Adaylar: Eğitimli bir kalp cerrahı olan Pezeşkiyan, Batı ile ilişki kurma ve temel sosyal ve kültürel özgürlükleri güvence altına almak için mücadele etme mottosuyla yarışıyor.

– Tecrübeli milletvekili, yolsuzlukla mücadele etme sözü verdi ve İran’ı yıllardır kara listesinde tutan hükümetler arası kara para aklama karşıtı bir kuruluş olan Mali Eylem Görev Gücü (FATF) ile işbirliğinden yana konuştu.

-Pezeşkiyan, Dini Lider Ayetullah Ali Hamaney tarafından belirlenen politikalardan övgüyle bahsetti. Bu nokta, İslam Cumhuriyeti’ni eleştirenler tarafından Pezeşkiyan ve muhafazakâr rakibi Celili’nin birbirinden farkı olmadığı iddia etmek için sıklıkla referans gösteriliyor.

Celili aşırı muhafazakârlar arasında popüler ve Reisi yönetimindeki pek çok kişinin desteğine sahip.

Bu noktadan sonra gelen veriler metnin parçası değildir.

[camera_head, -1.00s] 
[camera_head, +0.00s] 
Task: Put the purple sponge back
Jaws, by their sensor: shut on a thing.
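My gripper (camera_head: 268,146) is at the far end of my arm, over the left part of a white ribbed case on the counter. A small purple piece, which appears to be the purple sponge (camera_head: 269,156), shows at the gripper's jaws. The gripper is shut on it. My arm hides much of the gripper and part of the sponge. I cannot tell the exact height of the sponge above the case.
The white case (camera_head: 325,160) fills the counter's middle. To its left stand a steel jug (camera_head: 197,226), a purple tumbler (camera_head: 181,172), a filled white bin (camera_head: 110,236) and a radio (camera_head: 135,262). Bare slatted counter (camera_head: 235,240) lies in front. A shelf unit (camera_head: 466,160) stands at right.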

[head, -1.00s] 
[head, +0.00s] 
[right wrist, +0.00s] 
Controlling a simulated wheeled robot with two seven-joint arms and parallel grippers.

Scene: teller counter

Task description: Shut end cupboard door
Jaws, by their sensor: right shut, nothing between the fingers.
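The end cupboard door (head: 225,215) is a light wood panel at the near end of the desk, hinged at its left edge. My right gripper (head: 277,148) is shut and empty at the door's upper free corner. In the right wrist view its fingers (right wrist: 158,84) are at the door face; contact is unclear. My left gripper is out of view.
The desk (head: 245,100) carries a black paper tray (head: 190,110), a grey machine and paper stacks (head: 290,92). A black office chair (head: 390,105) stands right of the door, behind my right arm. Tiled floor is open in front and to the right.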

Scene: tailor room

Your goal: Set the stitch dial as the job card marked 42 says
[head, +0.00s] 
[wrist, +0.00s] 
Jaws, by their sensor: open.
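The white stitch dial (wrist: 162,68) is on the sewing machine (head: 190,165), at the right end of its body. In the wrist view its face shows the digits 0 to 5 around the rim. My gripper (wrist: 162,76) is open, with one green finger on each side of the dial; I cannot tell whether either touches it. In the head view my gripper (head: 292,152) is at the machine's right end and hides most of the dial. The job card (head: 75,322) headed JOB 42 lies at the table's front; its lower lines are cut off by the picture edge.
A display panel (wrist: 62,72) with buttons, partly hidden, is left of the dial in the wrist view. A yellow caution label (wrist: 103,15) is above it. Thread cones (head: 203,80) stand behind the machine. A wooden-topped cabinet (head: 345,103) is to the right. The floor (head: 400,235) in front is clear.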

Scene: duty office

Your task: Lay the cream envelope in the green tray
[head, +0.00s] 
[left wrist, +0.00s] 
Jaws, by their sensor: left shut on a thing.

-Muhafazakâr Celili 2007-2013 yılları arasında Yüksek Ulusal Güvenlik Konseyi (YGK) sekreteri olarak görev yaptı ve bu dönemde Batı ile nükleer müzakereleri de yürüttü. Müzakereler hiçbir yere varmadı.

-Batı ile ilişkilerin geliştirilmesine karşı olan ve 2015 nükleer anlaşmasına da şiddetle karşı çıkan Celili şu anda Hamaney’in YGK’deki kişisel temsilcisi olarak görev yapıyor.

Öngörü: İki cumhurbaşkanı adayı 5 Temmuz’da yapılacak ikinci tur öncesinde televizyonda yayınlanacak iki münazarada karşı karşıya gelecek.

-Celili, Kalibaf’ın oylarının kendi lehine döneceğini umuyor ancak meclis başkanının destekçilerinin Celili’nin davasına ne kadar bağlı olduğu konusunda soru işaretleri var. Şimdiden, en azından bazı oyların Pezeşkiyan’a gideceğine dair işaretler söz konusu

-İkinci turu kazanmak için Pezeşkiyan’ın katılımı artırmak için elinden gelen her şeyi yapması gerekiyor. Kampanyası, kısmen kullanılmayan her oyun Celili’ye oy vermek anlamına geldiğini savunarak ilk turu boykot edenleri kazanmaya odaklanacak.

-Sosyal medyadaki söylem, Reformist adayın Celili gibi muhafazakâr birinin cumhurbaşkanı olmasından endişe duyan seçmenlerden fayda sağlayacağını gösteriyor. Ancak bu korku faktörünün seçmen ilgisizliğini yenmeye yetip yetmeyeceğini zaman gösterecek.